**What the exercise asks**
Every line from the one containing "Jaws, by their" to the final line of the material below must be reproduced exactly; leave out all other lines.

**Dataset extract**
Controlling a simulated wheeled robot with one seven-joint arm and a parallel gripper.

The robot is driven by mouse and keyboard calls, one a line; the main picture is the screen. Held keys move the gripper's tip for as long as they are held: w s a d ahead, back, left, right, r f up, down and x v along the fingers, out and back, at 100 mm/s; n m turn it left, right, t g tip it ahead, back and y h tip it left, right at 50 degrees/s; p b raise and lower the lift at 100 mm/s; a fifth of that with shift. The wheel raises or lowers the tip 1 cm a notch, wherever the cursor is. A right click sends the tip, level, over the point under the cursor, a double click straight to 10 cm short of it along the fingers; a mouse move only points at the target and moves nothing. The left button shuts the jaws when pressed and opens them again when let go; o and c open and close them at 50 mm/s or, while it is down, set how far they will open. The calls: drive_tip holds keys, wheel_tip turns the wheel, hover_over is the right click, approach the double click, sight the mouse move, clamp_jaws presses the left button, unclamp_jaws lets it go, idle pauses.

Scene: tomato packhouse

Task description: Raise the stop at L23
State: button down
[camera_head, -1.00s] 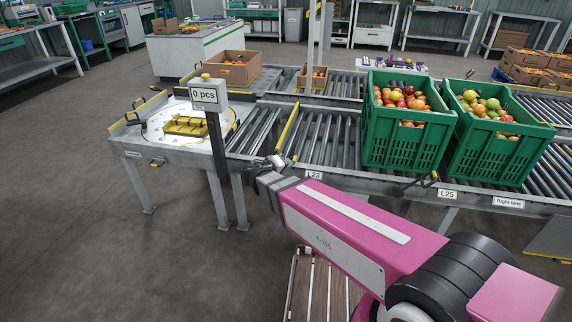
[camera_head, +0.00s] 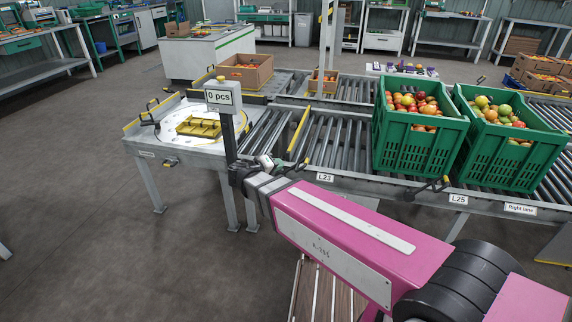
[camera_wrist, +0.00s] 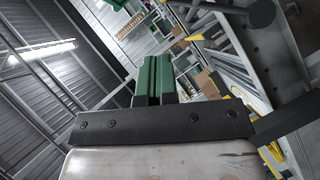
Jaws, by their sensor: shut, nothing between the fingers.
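The L23 label (camera_head: 325,177) is on the near rail of the roller conveyor. A yellow bar (camera_head: 298,131) lies across the rollers just left of and behind it. A small dark handle with a yellow tip (camera_head: 304,163) is at the rail beside the label; I cannot tell the stop's position from it.
The scale display (camera_head: 222,97) reads "0 pcs" on a dark post close to my gripper. Green crates of tomatoes (camera_head: 405,150) (camera_head: 500,160) stand on the rollers to the right, with another dark handle (camera_head: 432,187) near L25 (camera_head: 458,199).

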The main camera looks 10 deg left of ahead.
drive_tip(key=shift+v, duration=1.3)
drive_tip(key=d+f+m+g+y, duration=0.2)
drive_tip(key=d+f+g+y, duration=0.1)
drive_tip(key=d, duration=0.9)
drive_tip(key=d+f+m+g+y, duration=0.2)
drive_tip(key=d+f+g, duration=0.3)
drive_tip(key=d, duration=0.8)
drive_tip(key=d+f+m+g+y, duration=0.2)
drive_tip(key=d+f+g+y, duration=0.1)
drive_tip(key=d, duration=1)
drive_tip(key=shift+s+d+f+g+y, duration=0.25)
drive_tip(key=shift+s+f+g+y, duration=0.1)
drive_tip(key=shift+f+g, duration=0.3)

**Answer to the task**
Jaws, by their sensor: shut, nothing between the fingers.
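The L23 label (camera_head: 325,177) is on the near rail of the roller conveyor. A yellow bar (camera_head: 298,131) lies across the rollers just left of and behind it. A small dark handle with a yellow tip (camera_head: 304,163) is at the rail beside the label; I cannot tell the stop's position from it.
The scale display (camera_head: 222,97) reads "0 pcs" on a dark post close to my gripper. Green crates of tomatoes (camera_head: 405,150) (camera_head: 500,160) stand on the rollers to the right, with another dark handle (camera_head: 432,187) near L25 (camera_head: 458,199).

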The main camera looks 10 deg left of ahead.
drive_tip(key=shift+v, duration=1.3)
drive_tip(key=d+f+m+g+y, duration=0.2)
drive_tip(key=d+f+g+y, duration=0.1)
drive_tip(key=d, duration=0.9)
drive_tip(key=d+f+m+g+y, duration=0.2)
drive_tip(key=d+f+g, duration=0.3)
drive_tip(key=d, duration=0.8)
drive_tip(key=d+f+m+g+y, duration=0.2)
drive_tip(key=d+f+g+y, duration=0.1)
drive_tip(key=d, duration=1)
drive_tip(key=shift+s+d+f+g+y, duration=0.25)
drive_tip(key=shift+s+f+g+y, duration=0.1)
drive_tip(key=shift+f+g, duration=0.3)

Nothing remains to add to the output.